* Manipulation episode records *
* * * *

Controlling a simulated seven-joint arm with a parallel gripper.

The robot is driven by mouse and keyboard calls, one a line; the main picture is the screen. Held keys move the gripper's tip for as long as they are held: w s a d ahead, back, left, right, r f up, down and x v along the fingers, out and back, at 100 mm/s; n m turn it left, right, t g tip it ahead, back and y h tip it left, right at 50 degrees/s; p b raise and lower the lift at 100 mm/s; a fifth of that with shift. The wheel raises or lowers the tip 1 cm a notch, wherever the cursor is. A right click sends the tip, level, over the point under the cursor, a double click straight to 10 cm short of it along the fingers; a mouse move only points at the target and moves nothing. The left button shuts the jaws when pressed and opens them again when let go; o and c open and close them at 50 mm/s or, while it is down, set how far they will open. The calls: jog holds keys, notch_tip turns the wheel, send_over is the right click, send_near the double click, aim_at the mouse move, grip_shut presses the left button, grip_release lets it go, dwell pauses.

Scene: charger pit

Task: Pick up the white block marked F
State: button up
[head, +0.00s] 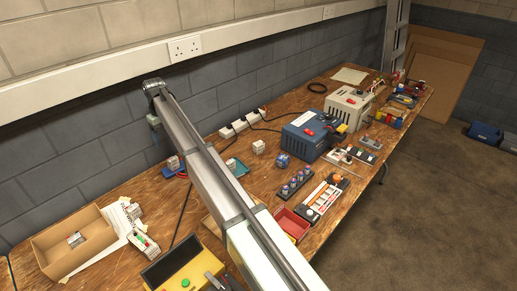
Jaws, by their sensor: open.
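My arm reaches from the bottom edge up to the left. My gripper (154,121) is at its far end, small and dim against the wall, well above the bench; it is open with nothing seen in it. Several small white blocks are on the bench: one (173,163) by a blue item, one (259,147) near the power strip, one (135,210) by a paper sheet, and one (75,240) in an open cardboard box. Another (231,163) shows just right of my arm. Their marks are too small to read, so I cannot tell which is F.
The cardboard box (52,246) stands at the left. A yellow box with a green button (185,282) and a red tray (291,223) are near the front edge. A blue unit (306,139) and a beige unit (345,107) stand farther right. A black cable crosses the bench.

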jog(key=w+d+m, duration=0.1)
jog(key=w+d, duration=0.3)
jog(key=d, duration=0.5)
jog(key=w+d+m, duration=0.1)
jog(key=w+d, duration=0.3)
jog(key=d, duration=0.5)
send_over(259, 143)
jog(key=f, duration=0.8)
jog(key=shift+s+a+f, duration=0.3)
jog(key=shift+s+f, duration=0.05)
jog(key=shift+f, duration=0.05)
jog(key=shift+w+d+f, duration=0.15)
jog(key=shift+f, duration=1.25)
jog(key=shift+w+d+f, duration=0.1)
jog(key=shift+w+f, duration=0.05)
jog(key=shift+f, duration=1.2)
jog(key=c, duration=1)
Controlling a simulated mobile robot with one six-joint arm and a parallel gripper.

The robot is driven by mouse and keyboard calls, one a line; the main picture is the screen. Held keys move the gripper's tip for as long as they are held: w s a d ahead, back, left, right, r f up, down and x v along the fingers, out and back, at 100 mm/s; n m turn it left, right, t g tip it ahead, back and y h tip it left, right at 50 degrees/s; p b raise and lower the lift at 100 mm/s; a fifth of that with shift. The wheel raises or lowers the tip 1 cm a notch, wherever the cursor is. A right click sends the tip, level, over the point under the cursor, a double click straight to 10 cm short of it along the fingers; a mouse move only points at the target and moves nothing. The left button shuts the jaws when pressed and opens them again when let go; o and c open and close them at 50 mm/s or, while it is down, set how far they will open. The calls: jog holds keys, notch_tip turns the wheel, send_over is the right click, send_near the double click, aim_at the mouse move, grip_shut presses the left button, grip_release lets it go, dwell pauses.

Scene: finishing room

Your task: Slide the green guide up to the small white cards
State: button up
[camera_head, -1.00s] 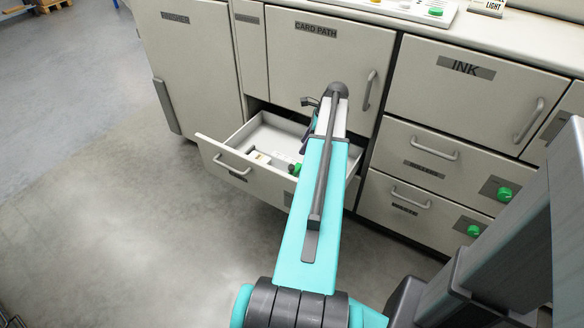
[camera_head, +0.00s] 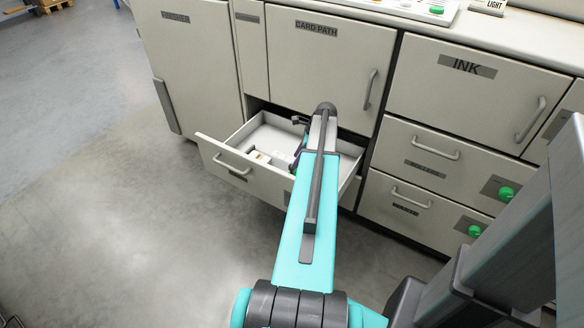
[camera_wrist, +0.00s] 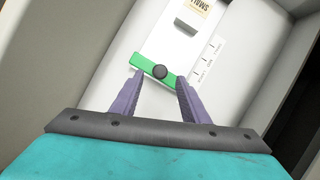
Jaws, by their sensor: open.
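The green guide (camera_wrist: 144,64) is a short bar with a dark round knob (camera_wrist: 160,72). It lies slightly tilted in the open drawer (camera_head: 208,153), in the wrist view just beyond my fingertips. My gripper (camera_wrist: 158,78) is open, its two purple fingers pointing down into the drawer, with the knob close to the gap between their tips. I cannot tell whether the fingers touch the guide. White cards (camera_head: 258,157) seem to lie in the drawer left of my arm; a pale stack also shows in the wrist view (camera_wrist: 167,38) beyond the guide.
A ruled scale (camera_wrist: 208,60) runs beside the guide, and a printed label (camera_wrist: 197,6) sits beyond it. The drawer walls stand around my gripper. The closed card path door (camera_head: 325,70) rises right behind the drawer. Open floor (camera_head: 120,240) lies to the left.

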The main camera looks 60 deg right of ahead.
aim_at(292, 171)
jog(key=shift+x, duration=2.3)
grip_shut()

* * * *

* Written task *
Every line from the one containing "[camera_head, +0.00s]" through the end of the entries above, both included, should be extracted exactly, with pictures left out.

* The output *
[camera_head, +0.00s] 
[camera_wrist, +0.00s] 
Jaws, by their sensor: open.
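The green guide (camera_wrist: 144,64) is a short bar with a dark round knob (camera_wrist: 160,72). It lies slightly tilted in the open drawer (camera_head: 208,153), in the wrist view just beyond my fingertips. My gripper (camera_wrist: 158,78) is open, its two purple fingers pointing down into the drawer, with the knob close to the gap between their tips. I cannot tell whether the fingers touch the guide. White cards (camera_head: 258,157) seem to lie in the drawer left of my arm; a pale stack also shows in the wrist view (camera_wrist: 167,38) beyond the guide.
A ruled scale (camera_wrist: 208,60) runs beside the guide, and a printed label (camera_wrist: 197,6) sits beyond it. The drawer walls stand around my gripper. The closed card path door (camera_head: 325,70) rises right behind the drawer. Open floor (camera_head: 120,240) lies to the left.

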The main camera looks 60 deg right of ahead.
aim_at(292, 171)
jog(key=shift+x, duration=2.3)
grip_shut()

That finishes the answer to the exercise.